For that reason, the cost of green H₂ will also fall in countries like Germany in the medium term. At the same time, fossil energy prices will rise, because the supply of CO₂ emission rights will decline, thereby, making them more expensive. The use of clean and decarbonized hydrogen is being explicitly promoted and favored in many countries the world over. More and more stakeholders are also demanding that business leaders pay attention to their activities’ climate balance sheet and that they lower their CO₂ emissions.

Currently available hydrogen technology, including both electrolysis and application engineering, cannot meet the forecast demand. To shore it up for large-scale operation while reducing the capex intensity at the same time, major investments in technology and infrastructure are needed. The good news is more and more governments, institutions and companies the world over are committed to achieving a green hydrogen economy.

Messer actively supports several such initiatives, as well. “We’ve specialized in the production, distribution and use of gases for more than 120 years now,” explains Tim Evison, Senior Vice President Clean Hydrogen. “Moreover, Messer was already involved in developing the use of hydrogen as an energy carrier in the 1990s. That’s why we’re obviously familiar with the handling of liquid and gaseous hydrogen.”

Wide-ranging initiatives

Messer is a member of the European Clean Hydrogen Alliance. It is an association of companies and public and private institutions. Its work will make a significant contribution towards helping the EU achieve its objective of climate neutrality by 2050. By 2030, Europe will create 40 gigawatts of capacity for electrolysis, which will be able to produce up to four million metric tons of green hydrogen per year. Moreover, the EU wants to create the required H₂ infrastructure to permit widespread use of the eco-friendly gas, especially in industry and in the mobility sector.

In Germany, Messer is part of a collaboration called GET H2. As its first sub-project, it has undertaken the establishment of a local hydrogen infrastructure combining the energy, industry, transport and heating sectors along the entire value chain. A real-world laboratory in Lingen, Germany, will use up to 100 MW of electric power generated from renewable energies to produce green hydrogen and supply it via a pipeline to the chemical industry in the Ruhr area.

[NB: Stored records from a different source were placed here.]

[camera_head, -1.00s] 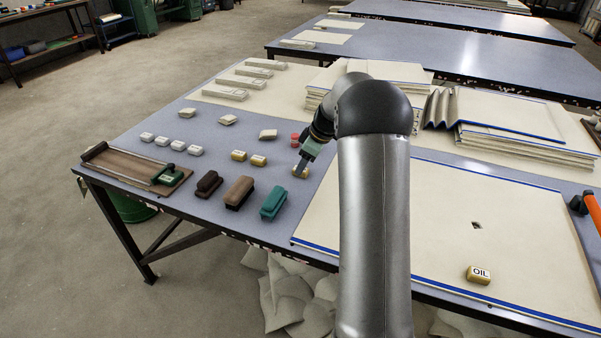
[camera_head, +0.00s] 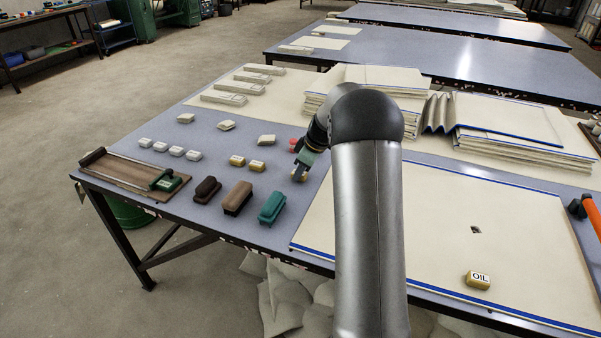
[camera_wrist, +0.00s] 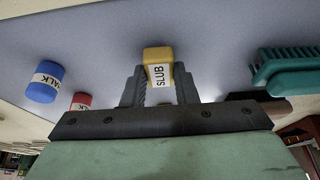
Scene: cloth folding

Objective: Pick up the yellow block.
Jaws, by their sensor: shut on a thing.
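A yellow block (camera_wrist: 158,55) with a white label reading SLUB sits between the two dark fingers of my gripper (camera_wrist: 159,80) in the wrist view. The fingers are shut on its sides, and its far end sticks out past them. In the head view my gripper (camera_head: 300,173) points down at the blue-grey table, with a little of the yellow block (camera_head: 297,178) showing at its tips. I cannot tell whether the block touches the table. Two similar yellow blocks (camera_head: 237,161) (camera_head: 257,166) lie to its left. Another, marked OIL (camera_head: 478,280), lies on the cream cloth.
A teal brush (camera_head: 272,207), a tan one (camera_head: 237,198) and a dark brown one (camera_head: 207,189) stand in front. A red chalk pot (camera_wrist: 81,101) and a blue one (camera_wrist: 45,82) are close by in the wrist view. Folded cloth stacks (camera_head: 510,130) lie behind on the right.

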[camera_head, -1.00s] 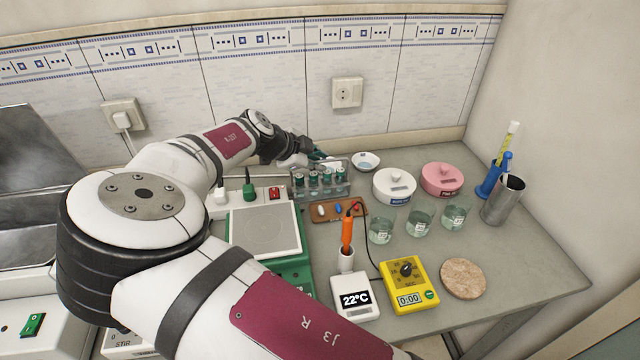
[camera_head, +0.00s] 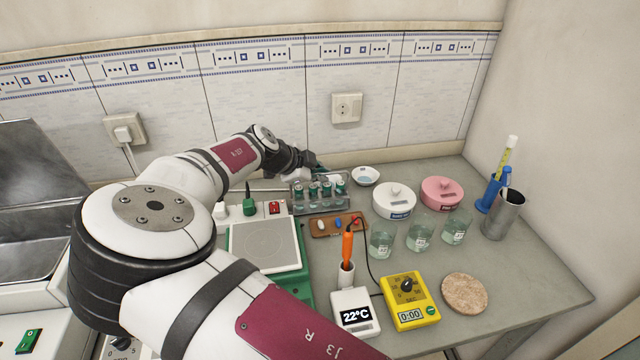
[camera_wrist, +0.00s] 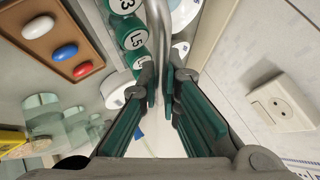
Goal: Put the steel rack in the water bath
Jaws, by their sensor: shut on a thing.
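The steel rack (camera_head: 319,206) stands at the back of the bench in the head view and holds several green-capped vials. My gripper (camera_head: 318,170) is at its top, partly hidden behind my wrist. In the wrist view my gripper (camera_wrist: 160,85) is shut on the rack's bent steel handle (camera_wrist: 158,38), with capped vials just beside it. I cannot tell whether the rack's base touches the bench. The water bath (camera_head: 22,262) is a steel basin at the far left, partly cut off and partly hidden by my arm.
A balance (camera_head: 266,245) stands left of the rack. In front lie a brown tray (camera_head: 325,233) with stir bars, a thermometer (camera_head: 356,312) and a yellow timer (camera_head: 410,300). Beakers (camera_head: 420,237) and lidded pots (camera_head: 394,201) stand right. A white dish (camera_head: 366,175) is close behind the rack.

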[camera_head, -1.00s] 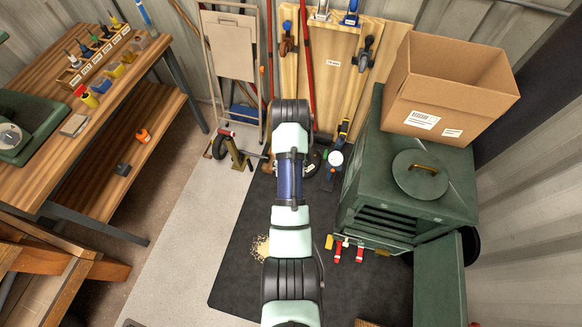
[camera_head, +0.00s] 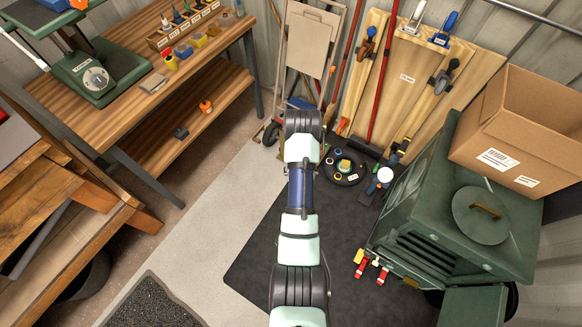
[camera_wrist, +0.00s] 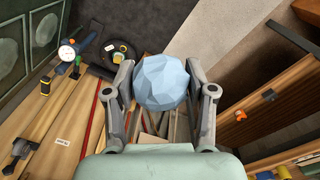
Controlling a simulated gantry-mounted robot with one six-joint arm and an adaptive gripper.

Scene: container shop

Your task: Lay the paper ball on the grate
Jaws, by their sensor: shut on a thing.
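The paper ball (camera_wrist: 161,72) is pale blue and faceted. In the wrist view it sits between the two fingers of my gripper (camera_wrist: 161,90), which is shut on it and holds it up off the floor. In the head view my own arm hides the ball and the gripper. The green metal stove (camera_head: 497,250) stands at the right, with a round lid on top and its door (camera_head: 470,307) swung open at the front. Dark slats (camera_head: 427,252) show in its front opening; I cannot tell whether these are the grate.
A cardboard box (camera_head: 525,125) stands on the stove. Red-handled tools (camera_head: 368,268) hang low at its front. A wooden workbench (camera_head: 130,85) is at the left. Boards with clamps (camera_head: 405,75) lean on the back wall. The dark mat (camera_head: 350,225) has bare room.

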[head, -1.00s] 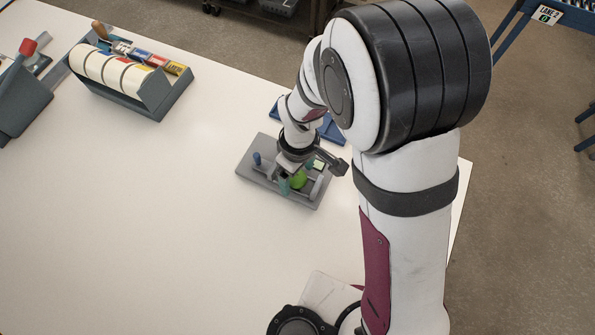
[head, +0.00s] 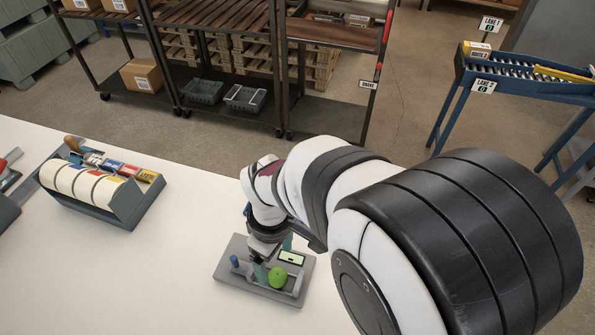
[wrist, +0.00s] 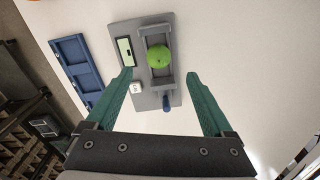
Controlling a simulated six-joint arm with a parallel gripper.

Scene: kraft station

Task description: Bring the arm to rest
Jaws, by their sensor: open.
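My gripper (wrist: 160,85) is open, its two green fingers spread wide with nothing between them in the wrist view. In the head view my gripper (head: 273,257) shows partly behind my arm, over the grey fixture plate. The grey fixture plate (head: 235,276) lies on the table and also shows in the wrist view (wrist: 127,27). A green ball-like object (head: 278,277) sits in its cradle, and it shows beyond my fingertips in the wrist view (wrist: 158,59), apart from them. A blue-handled part (head: 235,262) is at the plate's left side.
A tape dispenser rack (head: 100,195) with several rolls stands at the left of the white table (head: 120,285). A blue tray (wrist: 78,66) lies beside the plate. Dark shelving (head: 215,70) and a blue roller conveyor (head: 520,75) stand beyond the table. The table between rack and plate is clear.

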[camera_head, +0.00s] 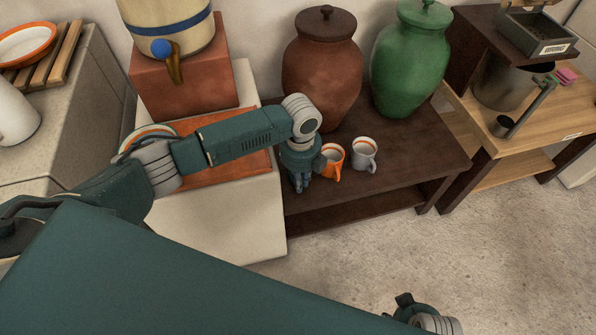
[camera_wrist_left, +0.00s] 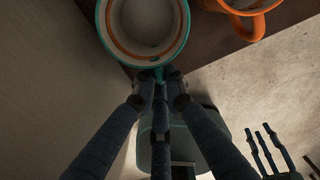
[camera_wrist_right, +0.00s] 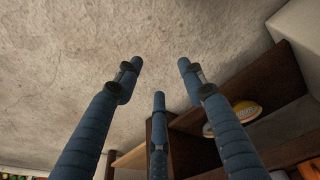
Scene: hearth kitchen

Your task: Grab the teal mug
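The teal mug (camera_wrist_left: 184,38) shows at the top of the left wrist view, with a teal outside, a pale rim and an orange ring inside. Its handle points toward my left gripper (camera_wrist_left: 160,84), whose fingers are drawn in close around the handle. In the head view my left gripper (camera_head: 300,184) points down at the front edge of the dark low table and hides the mug. I cannot tell whether the mug rests on the table. My right gripper (camera_wrist_right: 160,75) is open and empty above the floor.
A brown jar (camera_head: 320,70) and a green jar (camera_head: 411,60) stand behind on the dark table (camera_head: 425,150). The floor in front is clear.

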Practical H₂ applications in real-world laboratories

In Wyhlen, in the southwest corner of Germany, Messer is a partner in another real-world laboratory project. In this small town near where Germany borders France and Switzerland, the hydroelectric power plant already operates a 1 MW electrolysis unit for green hydrogen. Now this project will expand that unit significantly. In the future, it will create a complete H₂ infrastructure, supplying local energy and raw material for the facility management, transport and industrial sectors. Messer’s participation includes, among other things, collaboration on the development of the distribution infrastructure,

as well as the development of concepts for marketing green hydrogen to industry and for mobility. “Green H₂ is a high-quality product that requires quality assurance and a certificate of origin to garner a justifiable price,” adds Tim Evison. “And the electrolysis of water also generates green oxygen as a saleable by-product with a positive effect on the overall economic impact. The handling, transport and marketing of both gases are all part of our core competence.”

Green H₂ is a high-quality product that requires quality assurance and a certificate of origin to garner a justifiable price.

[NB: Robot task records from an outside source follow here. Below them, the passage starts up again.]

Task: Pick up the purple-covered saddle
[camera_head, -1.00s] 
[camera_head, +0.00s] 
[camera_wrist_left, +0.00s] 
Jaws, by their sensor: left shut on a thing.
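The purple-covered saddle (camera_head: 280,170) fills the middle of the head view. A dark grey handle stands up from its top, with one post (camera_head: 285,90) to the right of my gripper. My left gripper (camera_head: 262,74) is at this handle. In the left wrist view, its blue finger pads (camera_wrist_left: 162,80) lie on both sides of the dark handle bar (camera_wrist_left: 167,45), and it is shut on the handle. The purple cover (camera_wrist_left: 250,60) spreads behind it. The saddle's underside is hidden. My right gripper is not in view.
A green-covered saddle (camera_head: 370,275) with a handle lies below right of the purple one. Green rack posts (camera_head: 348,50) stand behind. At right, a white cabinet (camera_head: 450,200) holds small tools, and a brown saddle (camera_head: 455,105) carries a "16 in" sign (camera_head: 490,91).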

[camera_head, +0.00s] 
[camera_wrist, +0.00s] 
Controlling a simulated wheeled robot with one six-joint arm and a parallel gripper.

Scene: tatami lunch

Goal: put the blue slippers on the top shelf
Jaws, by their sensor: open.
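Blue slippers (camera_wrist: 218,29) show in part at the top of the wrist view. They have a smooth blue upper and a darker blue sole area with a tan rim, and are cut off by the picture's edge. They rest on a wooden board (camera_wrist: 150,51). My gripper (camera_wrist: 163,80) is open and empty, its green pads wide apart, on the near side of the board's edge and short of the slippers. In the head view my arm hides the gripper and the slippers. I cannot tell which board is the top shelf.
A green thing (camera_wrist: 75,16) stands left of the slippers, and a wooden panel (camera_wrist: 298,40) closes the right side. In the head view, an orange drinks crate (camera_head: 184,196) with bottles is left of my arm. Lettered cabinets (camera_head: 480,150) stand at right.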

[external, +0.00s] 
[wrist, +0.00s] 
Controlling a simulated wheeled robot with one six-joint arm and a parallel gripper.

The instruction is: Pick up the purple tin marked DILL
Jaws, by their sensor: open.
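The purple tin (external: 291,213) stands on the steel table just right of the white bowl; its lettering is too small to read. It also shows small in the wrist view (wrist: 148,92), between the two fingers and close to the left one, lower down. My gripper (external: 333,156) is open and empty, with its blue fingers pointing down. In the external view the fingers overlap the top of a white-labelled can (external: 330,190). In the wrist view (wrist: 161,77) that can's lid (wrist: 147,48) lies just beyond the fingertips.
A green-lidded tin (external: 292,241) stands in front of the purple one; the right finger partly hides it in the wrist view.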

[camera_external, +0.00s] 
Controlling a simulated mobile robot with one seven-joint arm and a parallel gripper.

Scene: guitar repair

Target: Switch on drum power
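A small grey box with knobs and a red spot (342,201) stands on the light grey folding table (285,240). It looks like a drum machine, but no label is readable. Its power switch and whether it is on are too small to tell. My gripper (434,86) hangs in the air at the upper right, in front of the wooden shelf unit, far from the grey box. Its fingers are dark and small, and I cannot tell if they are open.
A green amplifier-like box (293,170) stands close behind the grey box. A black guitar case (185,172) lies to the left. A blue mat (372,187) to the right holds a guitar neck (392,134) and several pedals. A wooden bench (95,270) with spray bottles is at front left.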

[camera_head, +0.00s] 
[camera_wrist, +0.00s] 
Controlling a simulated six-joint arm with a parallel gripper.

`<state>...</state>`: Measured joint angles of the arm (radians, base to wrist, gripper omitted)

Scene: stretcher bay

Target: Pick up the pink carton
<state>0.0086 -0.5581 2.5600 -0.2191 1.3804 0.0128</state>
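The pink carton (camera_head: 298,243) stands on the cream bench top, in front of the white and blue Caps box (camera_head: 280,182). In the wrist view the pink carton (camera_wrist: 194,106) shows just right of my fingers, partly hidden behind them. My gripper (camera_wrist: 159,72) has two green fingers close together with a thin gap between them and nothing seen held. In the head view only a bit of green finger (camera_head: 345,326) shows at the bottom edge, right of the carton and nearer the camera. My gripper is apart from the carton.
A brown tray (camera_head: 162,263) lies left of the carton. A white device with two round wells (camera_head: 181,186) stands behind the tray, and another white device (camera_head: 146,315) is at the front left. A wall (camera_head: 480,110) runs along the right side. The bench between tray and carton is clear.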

Tim Evison, responsible for the hydrogen area at Messer

Safe and reliable supply

At Messer, we also know how the use of green hydrogen can help companies achieve their objectives. Take the operation of emission-free bus fleets, for example: in California, Messer is ensuring that H₂-powered buses are reliably resupplied with hydrogen in four cities. The same applies at a major automotive plant in South Carolina, where a large number of forklift trucks are also driven by hydrogen.

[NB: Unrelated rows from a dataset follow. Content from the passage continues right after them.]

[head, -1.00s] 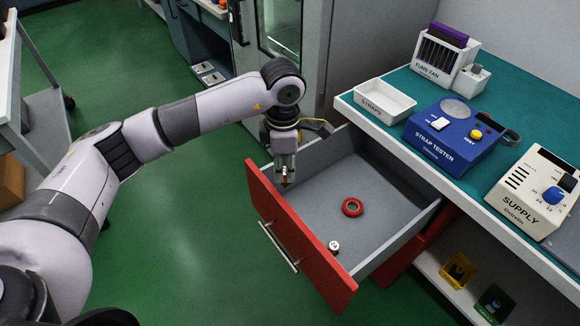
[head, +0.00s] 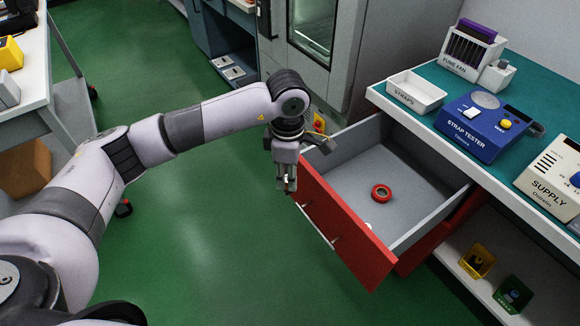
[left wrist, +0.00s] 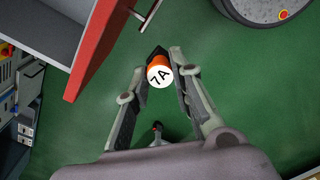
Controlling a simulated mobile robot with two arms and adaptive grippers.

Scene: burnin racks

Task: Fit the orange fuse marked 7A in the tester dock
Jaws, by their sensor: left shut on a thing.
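My left gripper (head: 289,188) is shut on an orange fuse (left wrist: 156,59). In the left wrist view the fuse's white round end, marked 7A, faces the camera between the fingertips. The gripper hangs over the green floor, just outside the red front of the open drawer (head: 345,222). The fuse is too small to make out clearly in the head view. A blue strap tester (head: 482,128) stands on the teal bench top at the right; I cannot tell whether it has the dock. My right gripper is not in view.
A red ring (head: 381,193) and a small pale item (head: 368,226), mostly hidden, lie in the drawer. The straps tray (head: 416,92), fume fan unit (head: 470,55) and supply box (head: 552,178) stand on the bench. The floor left of the drawer is clear.

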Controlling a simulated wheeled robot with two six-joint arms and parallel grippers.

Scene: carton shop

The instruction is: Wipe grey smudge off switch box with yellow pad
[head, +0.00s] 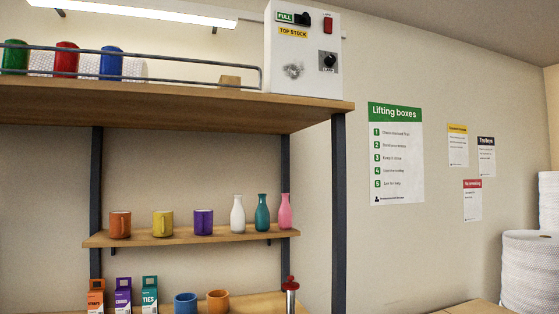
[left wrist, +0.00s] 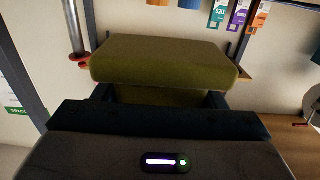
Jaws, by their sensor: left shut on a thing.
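The white switch box (head: 279,55) stands at the right end of the top shelf in the head view. Its front carries a grey smudge (head: 293,71) at the lower left, beside a black knob (head: 329,61). My left gripper (left wrist: 160,96) is shut on the yellow pad (left wrist: 165,58), which looks olive in the left wrist view. The pad is apart from the box; neither it nor my left gripper shows in the head view. My right gripper is in neither view.
The top shelf (head: 180,103) has a wire rail (head: 190,57) in front of green, red and blue mugs. A tan block (head: 230,81) lies left of the box. The lower shelf (head: 180,238) holds mugs and bottles. The wall right of the rack has posters (head: 396,153).

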One important element in this context is the hydrogen filling station. The vehicle stores the hydrogen at up to 700 bar in a pressurized tank. At a filling station, either the cryogenic, liquefied gas is pumped at high pressure and then stored in the vehicle as a gas,

or if the hydrogen is stored at the filling station in gaseous form – it can be transferred to the vehicle’s tank using a high-performance compressor. Alternatively, the hydrogen can also be chemically sorbed onto a metal hydride and stored. Warming releases the gas, which silently builds up high pressure. Messer is developing one such innovative H₂ filling station in Switzerland, the first of which will supply local taxis and forklift trucks at the Messer site in Lenzburg.

“A green hydrogen economy takes a lot of gases expertise,” insists Tim Evison. “With the ongoing development of this sector, Messer’s contribution will also keep growing continuously.”